───── Information supplied

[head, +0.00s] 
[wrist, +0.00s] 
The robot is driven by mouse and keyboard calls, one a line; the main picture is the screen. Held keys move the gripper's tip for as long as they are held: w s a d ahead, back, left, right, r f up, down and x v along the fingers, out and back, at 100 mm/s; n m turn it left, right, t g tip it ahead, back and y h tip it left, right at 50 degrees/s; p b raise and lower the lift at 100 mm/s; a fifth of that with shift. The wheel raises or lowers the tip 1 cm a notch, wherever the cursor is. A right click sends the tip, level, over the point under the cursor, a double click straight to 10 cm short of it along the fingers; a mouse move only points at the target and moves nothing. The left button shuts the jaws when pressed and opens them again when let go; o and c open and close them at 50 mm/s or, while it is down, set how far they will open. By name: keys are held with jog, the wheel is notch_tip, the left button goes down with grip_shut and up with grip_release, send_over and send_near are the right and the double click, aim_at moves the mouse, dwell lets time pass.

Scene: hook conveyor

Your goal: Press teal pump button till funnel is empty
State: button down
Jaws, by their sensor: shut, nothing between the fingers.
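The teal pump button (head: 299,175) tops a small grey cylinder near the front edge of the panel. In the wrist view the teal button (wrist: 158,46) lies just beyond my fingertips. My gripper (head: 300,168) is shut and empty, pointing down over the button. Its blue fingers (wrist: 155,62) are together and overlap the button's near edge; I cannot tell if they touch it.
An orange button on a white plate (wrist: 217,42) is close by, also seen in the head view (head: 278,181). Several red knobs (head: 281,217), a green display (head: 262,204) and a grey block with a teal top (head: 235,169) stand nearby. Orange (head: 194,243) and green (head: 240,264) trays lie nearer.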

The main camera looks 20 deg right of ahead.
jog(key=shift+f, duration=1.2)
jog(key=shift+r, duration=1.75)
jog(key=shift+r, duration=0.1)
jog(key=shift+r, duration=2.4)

──────────

- _Description of the task_
Nothing should be left out: repeat all of the data exactly.

- _Solution for this problem_
[head, +0.00s] 
[wrist, +0.00s] 
The robot is driven by mouse and keyboard calls, one a line; the main picture is the screen. Held keys move the gripper's tip for as long as they are held: w s a d ahead, back, left, right, r f up, down and x v along the fingers, out and back, at 100 mm/s; n m turn it left, right, t g tip it ahead, back and y h tip it left, right at 50 degrees/s; p b raise and lower the lift at 100 mm/s; a fifth of that with shift. The wheel raises or lowers the tip 1 cm a notch, wherever the cursor is. A right click sends the tip, level, over the point under the cursor, a double click straight to 10 cm short of it along the fingers; a mouse move only points at the target and moves nothing. The left button shuts the jaws when pressed and opens them again when let go; o and c open and close them at 50 mm/s or, while it is down, set how far they will open. By name: keys are held with jog, the wheel is notch_tip, the left button goes down with grip_shut and up with grip_release, send_over and send_near are the right and the double click, aim_at moves the mouse, dwell lets time pass.

Scene: hook conveyor

Your goal: Press teal pump button till funnel is empty
State: button down
Jaws, by their sensor: shut, nothing between the fingers.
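The teal pump button (head: 299,175) tops a small grey cylinder near the front edge of the panel. In the wrist view the teal button (wrist: 158,46) lies just beyond my fingertips. My gripper (head: 300,168) is shut and empty, pointing down over the button. Its blue fingers (wrist: 155,62) are together and overlap the button's near edge; I cannot tell if they touch it.
An orange button on a white plate (wrist: 217,42) is close by, also seen in the head view (head: 278,181). Several red knobs (head: 281,217), a green display (head: 262,204) and a grey block with a teal top (head: 235,169) stand nearby. Orange (head: 194,243) and green (head: 240,264) trays lie nearer.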

The main camera looks 20 deg right of ahead.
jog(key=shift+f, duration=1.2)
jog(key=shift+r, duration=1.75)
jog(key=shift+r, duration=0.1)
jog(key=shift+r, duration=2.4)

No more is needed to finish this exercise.